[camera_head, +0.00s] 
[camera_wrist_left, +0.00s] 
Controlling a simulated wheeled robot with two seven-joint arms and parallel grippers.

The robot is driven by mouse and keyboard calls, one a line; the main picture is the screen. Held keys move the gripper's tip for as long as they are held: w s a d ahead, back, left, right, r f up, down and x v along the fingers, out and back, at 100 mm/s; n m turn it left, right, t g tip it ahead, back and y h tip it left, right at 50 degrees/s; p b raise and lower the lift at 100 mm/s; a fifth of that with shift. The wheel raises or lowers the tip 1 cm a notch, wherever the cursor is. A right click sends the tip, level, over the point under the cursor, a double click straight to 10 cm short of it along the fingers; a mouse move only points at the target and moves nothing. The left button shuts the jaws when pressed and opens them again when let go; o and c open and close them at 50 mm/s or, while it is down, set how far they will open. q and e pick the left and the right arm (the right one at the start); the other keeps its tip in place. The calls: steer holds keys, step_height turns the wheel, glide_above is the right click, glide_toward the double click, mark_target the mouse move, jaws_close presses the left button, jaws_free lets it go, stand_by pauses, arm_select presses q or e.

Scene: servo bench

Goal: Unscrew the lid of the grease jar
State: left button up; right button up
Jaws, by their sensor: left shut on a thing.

-------

__REQUIREMENT__
Find the line with "Goal: Unscrew the lid of the grease jar" in the listing above, then write out that line and each remaining line exactly, with no other text.

__TASK ANSWER__
Goal: Unscrew the lid of the grease jar
State: left button up; right button up
Jaws, by their sensor: left shut on a thing.

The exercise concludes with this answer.